I wanted to share with you all some thoughts I had on how we can more effectively rein in our new corporate "citizens". Scott Klinger's article If Corporations Were Human, which I recommend reading, was the starting off point for this, though I go in a different direction with it.
As Ambrose Bierce said 100 years ago, "[A corporation is] an ingenuous device for obtaining individual profit without individual responsibility." This is equally true today. If the supreme court is going to say the corporations have all the rights guaranteed to people in our constitution, we need to enforce effective penalties from wrongdoing. If I were to go into my local neighborhood and poison a few dozen people, I would either be imprisoned for life or executed. A corporation who does the same thing gets fined or perhaps sued.
The current system is a bit like the parable for the the blind man and the cripple stealing fruit from the orchard.1 The shareholders say, "I had no idea what was going on, I just invested the money!" While the management says, "We have no responsibility for this, we were just acting in the interests of the shareholders!"2
There are several solutions to this: One possibility would be end limited liability for shareholders. I feel this would be infeasible, as it would pose too large a burden on small investors, who rarely are familiar with the day to day operations of companies they invest in. Also, who exactly would you arrest for corporate malfeasance? You couldn't exactly send everyone who owns any tiny sliver of the company to jail.
Another option is to make managers criminally responsible for their decisions. This is more or less the approach congress took with Sarbanes–Oxley, which required CEOs to certify on penalty of perjury that financial statements are accurate. The downside of this is that often it is hard to show who specifically was responsible for an illegal act, as opposed to simply showing that the company acted unlawfully. Questions of responsibility in structures where your job depends on pleasing your superiors are somewhat tricky to ascertain. For example, if a company dumps waste into a river, who do you hold responsible? The employee who dumped the waste? The manger who told him to? The executive who set a policy of "reducing disposal costs" that implied indirectly that such actions be taken? The CEO who approved the policy, but did not read it carefully? It's not obvious.

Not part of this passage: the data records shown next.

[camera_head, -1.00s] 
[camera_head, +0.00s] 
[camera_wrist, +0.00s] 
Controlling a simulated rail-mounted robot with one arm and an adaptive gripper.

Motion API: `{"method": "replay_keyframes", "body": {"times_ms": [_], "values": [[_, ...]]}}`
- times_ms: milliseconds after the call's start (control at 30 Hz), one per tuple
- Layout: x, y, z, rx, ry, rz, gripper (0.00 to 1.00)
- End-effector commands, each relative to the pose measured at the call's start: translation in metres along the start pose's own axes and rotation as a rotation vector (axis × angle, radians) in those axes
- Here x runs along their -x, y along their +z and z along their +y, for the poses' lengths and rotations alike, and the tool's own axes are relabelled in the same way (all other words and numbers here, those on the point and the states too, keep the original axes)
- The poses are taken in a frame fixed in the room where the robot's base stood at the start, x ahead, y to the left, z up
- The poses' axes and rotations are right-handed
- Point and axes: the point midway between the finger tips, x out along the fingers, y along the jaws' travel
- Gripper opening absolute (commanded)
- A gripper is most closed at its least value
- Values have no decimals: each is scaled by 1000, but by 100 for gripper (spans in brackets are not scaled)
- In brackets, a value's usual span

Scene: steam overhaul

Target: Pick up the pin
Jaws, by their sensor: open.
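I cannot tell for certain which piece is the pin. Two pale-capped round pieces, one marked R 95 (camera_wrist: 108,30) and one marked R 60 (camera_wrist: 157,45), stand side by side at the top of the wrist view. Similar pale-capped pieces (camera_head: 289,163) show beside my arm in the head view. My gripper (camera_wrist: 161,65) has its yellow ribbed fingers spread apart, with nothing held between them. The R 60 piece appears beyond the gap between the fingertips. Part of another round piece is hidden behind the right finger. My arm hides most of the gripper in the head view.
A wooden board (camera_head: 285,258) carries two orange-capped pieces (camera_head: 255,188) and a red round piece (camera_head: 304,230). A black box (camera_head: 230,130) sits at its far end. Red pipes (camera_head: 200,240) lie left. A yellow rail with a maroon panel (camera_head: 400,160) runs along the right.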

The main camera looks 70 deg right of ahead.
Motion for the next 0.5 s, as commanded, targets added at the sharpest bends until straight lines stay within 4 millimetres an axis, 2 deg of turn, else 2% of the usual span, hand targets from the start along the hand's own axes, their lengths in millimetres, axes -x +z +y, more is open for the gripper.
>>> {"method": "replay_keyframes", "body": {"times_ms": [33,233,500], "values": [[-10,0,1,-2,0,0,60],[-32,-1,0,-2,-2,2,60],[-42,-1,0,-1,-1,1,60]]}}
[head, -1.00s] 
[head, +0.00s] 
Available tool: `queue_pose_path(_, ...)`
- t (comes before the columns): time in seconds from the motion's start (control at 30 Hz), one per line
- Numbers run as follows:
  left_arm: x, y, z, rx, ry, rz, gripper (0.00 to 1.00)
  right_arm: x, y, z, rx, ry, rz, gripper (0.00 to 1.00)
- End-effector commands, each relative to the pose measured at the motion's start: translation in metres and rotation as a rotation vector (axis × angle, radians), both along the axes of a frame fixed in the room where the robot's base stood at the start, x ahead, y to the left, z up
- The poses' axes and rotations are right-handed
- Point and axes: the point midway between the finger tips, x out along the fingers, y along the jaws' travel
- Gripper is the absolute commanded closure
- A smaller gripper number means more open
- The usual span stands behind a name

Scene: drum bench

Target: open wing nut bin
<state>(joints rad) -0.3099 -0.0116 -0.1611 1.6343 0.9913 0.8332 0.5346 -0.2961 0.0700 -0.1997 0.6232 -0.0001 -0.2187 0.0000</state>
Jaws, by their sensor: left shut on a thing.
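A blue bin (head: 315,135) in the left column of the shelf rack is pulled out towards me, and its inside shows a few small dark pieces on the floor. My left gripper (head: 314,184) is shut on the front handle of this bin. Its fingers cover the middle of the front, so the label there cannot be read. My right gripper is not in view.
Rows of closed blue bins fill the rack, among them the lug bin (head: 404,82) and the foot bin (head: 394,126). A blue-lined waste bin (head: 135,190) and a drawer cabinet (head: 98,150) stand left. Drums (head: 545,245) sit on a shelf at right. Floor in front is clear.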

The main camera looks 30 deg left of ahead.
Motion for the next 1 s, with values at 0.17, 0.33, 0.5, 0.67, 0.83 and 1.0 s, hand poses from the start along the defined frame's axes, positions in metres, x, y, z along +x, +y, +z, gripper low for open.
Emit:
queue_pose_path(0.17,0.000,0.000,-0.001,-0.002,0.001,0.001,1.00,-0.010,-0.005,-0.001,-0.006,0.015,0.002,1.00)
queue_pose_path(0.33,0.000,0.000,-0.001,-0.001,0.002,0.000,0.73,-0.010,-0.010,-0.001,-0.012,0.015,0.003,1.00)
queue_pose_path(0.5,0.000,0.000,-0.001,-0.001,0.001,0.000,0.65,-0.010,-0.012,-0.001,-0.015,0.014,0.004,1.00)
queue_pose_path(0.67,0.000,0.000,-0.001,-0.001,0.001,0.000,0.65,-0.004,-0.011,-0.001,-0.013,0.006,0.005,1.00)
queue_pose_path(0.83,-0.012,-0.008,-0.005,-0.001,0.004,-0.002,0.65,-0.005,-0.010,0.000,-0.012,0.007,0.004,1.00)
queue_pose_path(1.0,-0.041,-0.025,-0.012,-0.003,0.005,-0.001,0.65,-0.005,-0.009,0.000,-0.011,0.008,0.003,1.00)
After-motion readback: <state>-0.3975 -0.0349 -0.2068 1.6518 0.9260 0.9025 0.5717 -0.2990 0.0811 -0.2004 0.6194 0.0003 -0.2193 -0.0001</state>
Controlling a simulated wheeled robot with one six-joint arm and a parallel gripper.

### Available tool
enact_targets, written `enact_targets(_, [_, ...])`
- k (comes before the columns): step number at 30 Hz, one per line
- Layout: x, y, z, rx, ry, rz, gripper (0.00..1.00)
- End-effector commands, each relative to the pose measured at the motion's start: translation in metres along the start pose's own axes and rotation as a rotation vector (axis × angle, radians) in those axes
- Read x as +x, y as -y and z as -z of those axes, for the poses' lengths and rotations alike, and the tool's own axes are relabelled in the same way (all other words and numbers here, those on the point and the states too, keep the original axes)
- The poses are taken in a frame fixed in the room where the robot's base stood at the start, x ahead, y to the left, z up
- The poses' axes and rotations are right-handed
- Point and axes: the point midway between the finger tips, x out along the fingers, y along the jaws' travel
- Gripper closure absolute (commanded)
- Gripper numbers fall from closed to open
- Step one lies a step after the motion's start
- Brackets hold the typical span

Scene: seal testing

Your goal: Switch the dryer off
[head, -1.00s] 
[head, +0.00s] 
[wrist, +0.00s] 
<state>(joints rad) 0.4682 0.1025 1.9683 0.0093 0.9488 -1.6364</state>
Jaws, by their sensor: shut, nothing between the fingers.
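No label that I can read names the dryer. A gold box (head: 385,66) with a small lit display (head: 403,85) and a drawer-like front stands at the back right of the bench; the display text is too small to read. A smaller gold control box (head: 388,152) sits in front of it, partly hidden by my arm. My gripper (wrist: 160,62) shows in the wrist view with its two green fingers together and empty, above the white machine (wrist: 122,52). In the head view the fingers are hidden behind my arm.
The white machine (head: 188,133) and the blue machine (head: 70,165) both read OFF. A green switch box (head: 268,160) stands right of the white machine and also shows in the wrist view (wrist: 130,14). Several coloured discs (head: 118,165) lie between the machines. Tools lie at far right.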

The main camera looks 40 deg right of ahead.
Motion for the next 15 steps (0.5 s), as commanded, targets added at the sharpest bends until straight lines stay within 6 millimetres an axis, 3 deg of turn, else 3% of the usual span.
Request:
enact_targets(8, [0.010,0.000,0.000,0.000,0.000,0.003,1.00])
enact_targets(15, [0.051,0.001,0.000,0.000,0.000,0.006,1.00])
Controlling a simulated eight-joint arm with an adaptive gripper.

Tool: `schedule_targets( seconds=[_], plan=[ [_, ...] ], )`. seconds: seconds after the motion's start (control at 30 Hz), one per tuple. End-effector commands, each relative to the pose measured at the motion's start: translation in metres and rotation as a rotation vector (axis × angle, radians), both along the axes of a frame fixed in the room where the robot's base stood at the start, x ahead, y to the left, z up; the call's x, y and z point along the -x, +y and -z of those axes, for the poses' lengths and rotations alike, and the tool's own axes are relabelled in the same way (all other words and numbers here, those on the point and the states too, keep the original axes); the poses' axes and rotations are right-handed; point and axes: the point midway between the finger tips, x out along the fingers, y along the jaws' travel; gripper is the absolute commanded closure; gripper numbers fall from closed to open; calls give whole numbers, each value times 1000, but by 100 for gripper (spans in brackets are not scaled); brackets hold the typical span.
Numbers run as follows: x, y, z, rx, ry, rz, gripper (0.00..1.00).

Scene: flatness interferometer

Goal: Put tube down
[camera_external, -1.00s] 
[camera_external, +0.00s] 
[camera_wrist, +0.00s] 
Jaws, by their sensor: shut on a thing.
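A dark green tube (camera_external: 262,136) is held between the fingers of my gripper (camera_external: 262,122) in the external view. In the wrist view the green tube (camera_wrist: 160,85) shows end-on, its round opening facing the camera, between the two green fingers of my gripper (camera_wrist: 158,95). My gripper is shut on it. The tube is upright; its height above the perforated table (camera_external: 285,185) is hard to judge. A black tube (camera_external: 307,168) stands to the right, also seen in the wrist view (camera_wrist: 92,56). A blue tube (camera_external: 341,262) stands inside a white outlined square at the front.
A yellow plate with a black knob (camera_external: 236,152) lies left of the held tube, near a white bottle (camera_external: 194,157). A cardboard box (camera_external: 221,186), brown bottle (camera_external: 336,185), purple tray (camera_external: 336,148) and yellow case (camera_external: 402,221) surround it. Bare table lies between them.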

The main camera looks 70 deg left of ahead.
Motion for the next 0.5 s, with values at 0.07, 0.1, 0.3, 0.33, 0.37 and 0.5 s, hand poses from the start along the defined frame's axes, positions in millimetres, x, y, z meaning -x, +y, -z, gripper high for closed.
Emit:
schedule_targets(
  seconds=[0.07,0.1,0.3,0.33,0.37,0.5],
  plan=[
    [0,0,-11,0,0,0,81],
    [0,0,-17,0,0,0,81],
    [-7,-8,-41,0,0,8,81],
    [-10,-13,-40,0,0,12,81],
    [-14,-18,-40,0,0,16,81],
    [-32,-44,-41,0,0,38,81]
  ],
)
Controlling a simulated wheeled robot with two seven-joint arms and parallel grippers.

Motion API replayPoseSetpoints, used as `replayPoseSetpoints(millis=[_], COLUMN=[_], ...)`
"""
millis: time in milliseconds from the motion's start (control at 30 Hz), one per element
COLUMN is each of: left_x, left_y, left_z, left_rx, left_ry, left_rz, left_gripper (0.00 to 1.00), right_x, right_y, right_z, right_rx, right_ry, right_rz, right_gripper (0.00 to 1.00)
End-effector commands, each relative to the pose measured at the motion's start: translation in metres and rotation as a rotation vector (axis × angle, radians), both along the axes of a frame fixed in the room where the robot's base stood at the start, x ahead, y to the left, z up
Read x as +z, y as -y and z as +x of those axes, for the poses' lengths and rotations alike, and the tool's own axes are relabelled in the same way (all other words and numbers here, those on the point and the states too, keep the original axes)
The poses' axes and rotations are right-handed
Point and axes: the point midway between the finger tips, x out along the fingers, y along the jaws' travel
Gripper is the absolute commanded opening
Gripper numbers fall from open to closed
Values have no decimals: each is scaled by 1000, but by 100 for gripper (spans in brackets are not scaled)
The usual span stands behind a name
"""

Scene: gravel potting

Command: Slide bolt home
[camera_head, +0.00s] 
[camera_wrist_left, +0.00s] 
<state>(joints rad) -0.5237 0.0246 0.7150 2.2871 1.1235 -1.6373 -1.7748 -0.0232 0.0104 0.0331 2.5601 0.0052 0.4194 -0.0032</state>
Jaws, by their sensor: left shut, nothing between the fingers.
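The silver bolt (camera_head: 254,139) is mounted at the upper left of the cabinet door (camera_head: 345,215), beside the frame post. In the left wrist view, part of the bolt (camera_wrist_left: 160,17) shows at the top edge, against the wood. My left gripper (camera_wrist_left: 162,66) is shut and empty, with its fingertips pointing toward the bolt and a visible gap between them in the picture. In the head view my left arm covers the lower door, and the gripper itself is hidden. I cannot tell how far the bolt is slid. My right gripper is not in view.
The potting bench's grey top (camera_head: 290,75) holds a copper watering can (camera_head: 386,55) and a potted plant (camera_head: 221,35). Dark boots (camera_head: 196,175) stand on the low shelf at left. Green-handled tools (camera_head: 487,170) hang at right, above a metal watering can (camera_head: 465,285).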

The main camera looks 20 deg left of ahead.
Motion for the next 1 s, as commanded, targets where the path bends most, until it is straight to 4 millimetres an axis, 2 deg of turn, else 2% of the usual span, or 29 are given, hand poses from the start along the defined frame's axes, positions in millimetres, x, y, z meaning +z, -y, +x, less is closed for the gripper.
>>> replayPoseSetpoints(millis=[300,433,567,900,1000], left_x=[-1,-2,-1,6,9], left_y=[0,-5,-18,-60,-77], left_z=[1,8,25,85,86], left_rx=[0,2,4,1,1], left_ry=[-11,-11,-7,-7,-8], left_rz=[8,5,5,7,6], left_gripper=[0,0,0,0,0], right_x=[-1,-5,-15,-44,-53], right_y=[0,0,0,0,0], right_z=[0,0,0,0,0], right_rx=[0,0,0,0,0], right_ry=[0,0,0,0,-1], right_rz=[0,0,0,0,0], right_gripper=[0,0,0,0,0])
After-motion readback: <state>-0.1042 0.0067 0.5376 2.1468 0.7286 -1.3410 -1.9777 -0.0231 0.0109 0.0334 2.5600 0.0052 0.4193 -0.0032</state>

Alternately. we could keep the current system of imposing fines, but greatly increase the penalties. For example, it was pathetic the Martha Coakley did not pursue criminal charges against the contractors in the Big Dig collapse because the maximum penalty was a $1,000 fine.3 I would like to see some sort of "corporate death penalty" where a company can be subject to revocation of their business license and forced liquidation of its assets. It's not as satisfying as sending people to prison, but if the penalties are large enough, it may cease to be profitable to engage in illegal activity. I do have some doubt if this alone will be sufficient though, since the perpetrators themselves still get away scot-free.
Lastly, a comment on corporate taxes. The corporate profits tax in the US is on paper one of the highest in the world, at 35%, but in practice few large corporations pay anything close to that. Congress has put in so many loopholes and exceptions over the decades that large companies typically pay little or no taxes on their earnings.
1 In this talmudic story, the blind man carries the lame man and while he picks the fruit from the trees. When they are caught eating their plunder they both deny responsibility, citing their disabilities. See Bavli Sanhedrin 91a.
2 Corporations are legally required to maximize shareholder value and can be sued by their shareholders if they fail to do so.
3 She did file a civil suit instead and got a settlement of $16 million. For reference, $1,000 is also the fine for feeding the pigeons in Portsmouth Square in San Fransisco.